## EXERCISE
Reproduce the top of the data verbatim, through and including the line that contains "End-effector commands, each".

## DATASET SECTION
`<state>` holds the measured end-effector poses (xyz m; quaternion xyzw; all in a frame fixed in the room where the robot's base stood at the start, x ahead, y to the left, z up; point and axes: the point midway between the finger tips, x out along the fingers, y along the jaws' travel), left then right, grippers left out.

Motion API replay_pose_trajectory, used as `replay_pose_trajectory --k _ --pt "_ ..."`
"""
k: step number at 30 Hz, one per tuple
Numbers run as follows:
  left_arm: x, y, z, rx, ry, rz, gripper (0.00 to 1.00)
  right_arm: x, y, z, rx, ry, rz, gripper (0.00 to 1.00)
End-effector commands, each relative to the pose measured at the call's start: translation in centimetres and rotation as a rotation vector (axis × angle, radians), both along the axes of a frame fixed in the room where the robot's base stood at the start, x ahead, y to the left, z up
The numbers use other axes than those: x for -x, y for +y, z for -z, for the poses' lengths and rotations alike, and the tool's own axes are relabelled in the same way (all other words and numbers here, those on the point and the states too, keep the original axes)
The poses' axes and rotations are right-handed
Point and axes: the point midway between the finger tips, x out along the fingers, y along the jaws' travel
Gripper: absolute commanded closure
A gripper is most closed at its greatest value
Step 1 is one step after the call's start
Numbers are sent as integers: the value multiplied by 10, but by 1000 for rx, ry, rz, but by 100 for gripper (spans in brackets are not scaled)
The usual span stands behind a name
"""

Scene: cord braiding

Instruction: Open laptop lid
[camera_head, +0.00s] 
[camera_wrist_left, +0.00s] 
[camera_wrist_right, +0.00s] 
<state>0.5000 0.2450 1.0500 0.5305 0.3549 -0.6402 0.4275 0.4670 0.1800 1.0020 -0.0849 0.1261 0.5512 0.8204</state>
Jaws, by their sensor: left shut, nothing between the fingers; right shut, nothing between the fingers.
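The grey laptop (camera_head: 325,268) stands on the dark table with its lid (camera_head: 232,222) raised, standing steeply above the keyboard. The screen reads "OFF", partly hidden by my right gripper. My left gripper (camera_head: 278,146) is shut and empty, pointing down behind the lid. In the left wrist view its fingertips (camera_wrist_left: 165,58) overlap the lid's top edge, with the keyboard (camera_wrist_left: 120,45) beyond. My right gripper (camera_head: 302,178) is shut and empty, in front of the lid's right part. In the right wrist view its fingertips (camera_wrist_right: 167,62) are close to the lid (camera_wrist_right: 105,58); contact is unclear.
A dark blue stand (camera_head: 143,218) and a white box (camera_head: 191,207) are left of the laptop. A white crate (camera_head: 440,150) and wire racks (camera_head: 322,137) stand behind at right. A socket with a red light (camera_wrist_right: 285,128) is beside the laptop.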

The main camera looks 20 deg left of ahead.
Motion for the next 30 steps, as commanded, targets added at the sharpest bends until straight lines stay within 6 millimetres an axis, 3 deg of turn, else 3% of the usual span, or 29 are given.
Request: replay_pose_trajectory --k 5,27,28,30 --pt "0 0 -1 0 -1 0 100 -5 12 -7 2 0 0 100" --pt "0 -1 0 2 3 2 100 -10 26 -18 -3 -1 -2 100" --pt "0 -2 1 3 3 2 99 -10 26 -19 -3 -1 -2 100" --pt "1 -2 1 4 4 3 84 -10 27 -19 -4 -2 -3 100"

## PROBLEM SOLUTION
`<state>` holds the measured end-effector poses (xyz m; quaternion xyzw; all in a frame fixed in the room where the robot's base stood at the start, x ahead, y to the left, z up; point and axes: the point midway between the finger tips, x out along the fingers, y along the jaws' travel), left then right, grippers left out.

Motion API replay_pose_trajectory, used as `replay_pose_trajectory --k _ --pt "_ ..."`
"""
k: step number at 30 Hz, one per tuple
Numbers run as follows:
  left_arm: x, y, z, rx, ry, rz, gripper (0.00 to 1.00)
  right_arm: x, y, z, rx, ry, rz, gripper (0.00 to 1.00)
End-effector commands, each relative to the pose measured at the call's start: translation in centimetres and rotation as a rotation vector (axis × angle, radians), both along the axes of a frame fixed in the room where the robot's base stood at the start, x ahead, y to the left, z up

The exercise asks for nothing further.